* **PROVIDED RECORDS**:
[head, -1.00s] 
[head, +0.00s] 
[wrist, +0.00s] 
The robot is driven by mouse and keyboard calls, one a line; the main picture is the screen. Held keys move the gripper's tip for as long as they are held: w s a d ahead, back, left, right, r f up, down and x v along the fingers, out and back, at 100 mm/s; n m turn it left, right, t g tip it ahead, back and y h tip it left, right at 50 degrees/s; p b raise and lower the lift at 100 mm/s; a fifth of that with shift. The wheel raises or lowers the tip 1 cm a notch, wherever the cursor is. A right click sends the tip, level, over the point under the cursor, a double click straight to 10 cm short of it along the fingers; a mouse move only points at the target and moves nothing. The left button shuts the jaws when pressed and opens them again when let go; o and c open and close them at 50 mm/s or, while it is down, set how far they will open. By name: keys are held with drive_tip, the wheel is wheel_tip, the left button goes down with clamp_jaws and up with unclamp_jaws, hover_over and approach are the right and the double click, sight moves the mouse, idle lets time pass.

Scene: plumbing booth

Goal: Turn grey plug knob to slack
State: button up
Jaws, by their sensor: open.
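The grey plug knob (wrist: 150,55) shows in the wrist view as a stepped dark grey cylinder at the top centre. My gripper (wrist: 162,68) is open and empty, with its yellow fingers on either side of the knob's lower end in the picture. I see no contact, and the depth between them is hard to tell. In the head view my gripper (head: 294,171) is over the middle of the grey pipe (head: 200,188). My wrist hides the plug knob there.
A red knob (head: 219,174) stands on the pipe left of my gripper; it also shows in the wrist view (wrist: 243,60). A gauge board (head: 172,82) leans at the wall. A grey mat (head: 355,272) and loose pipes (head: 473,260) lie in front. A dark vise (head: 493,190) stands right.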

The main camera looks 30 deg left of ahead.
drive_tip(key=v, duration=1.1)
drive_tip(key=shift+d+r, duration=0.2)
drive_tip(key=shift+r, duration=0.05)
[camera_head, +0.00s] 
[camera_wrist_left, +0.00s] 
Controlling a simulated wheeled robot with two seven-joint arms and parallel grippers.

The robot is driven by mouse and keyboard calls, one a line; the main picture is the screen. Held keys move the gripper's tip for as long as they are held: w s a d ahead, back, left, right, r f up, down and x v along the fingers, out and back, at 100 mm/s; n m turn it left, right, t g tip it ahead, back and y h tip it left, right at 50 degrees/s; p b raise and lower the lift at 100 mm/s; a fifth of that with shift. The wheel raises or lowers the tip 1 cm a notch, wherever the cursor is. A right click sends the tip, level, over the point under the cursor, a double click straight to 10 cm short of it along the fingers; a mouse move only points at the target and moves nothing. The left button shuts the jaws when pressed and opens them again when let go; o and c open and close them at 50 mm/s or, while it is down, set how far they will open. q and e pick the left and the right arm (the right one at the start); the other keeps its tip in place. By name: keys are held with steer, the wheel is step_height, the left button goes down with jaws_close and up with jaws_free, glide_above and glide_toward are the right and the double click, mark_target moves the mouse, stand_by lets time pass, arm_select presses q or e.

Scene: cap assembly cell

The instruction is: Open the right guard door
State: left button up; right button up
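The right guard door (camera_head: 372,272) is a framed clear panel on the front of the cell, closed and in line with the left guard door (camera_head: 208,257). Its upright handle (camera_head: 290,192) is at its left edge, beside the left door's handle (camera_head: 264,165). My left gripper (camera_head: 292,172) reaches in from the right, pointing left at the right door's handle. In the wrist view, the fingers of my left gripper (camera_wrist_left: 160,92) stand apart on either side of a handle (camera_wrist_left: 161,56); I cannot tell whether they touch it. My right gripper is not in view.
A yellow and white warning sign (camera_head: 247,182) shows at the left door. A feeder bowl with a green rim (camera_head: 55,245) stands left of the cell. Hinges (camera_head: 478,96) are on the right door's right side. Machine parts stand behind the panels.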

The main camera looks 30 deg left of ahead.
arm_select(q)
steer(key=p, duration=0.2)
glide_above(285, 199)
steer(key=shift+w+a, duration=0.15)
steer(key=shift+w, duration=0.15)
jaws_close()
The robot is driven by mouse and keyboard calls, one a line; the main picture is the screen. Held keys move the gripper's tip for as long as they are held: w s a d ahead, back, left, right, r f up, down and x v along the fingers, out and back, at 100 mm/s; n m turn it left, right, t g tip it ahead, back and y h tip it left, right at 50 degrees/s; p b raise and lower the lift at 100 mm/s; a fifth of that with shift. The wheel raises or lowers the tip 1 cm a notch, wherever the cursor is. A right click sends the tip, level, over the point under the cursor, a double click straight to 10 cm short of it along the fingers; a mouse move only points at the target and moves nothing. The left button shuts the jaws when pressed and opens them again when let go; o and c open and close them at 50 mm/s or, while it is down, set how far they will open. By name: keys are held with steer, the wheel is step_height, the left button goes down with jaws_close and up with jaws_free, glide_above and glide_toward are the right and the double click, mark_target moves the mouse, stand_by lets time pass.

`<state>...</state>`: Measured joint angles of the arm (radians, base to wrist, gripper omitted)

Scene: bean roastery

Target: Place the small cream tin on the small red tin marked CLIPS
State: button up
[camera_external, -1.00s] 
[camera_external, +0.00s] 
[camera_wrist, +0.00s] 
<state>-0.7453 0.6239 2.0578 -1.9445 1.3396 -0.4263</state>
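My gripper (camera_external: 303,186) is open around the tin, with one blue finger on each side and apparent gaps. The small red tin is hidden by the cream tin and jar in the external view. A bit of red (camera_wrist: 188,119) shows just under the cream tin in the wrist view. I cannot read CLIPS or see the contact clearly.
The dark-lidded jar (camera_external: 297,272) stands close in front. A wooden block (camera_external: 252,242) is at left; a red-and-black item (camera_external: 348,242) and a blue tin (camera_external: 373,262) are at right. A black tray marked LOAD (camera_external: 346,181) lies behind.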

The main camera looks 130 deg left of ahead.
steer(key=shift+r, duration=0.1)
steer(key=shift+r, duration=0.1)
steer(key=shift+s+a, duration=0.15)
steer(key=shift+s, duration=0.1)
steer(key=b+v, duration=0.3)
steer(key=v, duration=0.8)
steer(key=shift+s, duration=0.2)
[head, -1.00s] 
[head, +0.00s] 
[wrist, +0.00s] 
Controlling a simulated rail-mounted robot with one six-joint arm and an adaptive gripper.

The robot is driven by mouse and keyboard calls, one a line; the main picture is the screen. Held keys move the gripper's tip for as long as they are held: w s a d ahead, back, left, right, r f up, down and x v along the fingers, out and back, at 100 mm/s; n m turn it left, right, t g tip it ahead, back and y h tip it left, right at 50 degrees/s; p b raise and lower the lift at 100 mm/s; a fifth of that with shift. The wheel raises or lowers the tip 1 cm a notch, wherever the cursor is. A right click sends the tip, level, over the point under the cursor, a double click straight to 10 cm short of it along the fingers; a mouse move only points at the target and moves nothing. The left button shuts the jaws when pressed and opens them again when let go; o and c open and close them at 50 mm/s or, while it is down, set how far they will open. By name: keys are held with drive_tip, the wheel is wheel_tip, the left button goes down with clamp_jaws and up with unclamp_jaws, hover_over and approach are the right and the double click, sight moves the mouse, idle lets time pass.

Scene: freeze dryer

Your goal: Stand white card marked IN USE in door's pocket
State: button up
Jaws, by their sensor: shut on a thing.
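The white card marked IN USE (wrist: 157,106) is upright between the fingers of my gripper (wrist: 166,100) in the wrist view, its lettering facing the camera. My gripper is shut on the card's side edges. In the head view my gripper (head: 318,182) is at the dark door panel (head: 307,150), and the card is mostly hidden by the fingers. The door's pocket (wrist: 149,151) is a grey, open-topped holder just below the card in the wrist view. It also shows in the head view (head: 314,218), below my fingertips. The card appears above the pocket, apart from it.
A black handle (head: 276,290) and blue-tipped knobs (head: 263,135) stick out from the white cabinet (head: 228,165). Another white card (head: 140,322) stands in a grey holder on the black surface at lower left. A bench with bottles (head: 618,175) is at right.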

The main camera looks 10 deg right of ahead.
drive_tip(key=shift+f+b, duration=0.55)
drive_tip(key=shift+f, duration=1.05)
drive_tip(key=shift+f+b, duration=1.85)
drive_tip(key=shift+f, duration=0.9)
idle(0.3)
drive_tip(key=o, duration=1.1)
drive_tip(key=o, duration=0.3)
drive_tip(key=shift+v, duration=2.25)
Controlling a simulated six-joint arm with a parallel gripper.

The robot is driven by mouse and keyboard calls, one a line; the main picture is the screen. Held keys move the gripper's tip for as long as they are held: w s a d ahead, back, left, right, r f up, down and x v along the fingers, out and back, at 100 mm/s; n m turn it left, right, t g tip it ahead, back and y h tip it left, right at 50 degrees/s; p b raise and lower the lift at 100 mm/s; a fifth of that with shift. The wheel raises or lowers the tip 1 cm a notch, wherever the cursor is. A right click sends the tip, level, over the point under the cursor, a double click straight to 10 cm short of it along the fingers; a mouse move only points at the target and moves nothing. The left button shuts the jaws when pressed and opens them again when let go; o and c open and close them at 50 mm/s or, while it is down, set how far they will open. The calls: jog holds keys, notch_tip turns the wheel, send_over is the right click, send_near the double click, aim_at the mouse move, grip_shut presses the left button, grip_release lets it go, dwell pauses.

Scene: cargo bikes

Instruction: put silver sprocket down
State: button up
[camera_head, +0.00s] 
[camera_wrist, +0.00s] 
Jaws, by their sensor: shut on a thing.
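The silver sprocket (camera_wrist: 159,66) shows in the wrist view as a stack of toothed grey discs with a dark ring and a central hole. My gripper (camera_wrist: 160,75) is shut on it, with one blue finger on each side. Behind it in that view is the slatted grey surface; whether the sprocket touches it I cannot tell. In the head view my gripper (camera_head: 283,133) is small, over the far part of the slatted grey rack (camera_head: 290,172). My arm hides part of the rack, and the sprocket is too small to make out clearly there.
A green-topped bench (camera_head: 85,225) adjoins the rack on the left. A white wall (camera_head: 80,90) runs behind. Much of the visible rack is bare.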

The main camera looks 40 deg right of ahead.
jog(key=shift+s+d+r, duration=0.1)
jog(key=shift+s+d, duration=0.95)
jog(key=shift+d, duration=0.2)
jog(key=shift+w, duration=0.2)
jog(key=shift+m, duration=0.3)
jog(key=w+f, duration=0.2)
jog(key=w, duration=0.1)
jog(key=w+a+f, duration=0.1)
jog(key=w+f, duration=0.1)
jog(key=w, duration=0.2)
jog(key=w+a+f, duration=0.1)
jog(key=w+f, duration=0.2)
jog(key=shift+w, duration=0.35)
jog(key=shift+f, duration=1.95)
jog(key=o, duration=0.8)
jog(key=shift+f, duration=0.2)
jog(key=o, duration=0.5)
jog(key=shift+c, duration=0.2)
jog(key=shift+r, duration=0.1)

* **EXERCISE GOAL**: From the data above, count the lines where "Controlling" occurs and give that figure and nothing else.

* **WRITTEN REPLY**: 3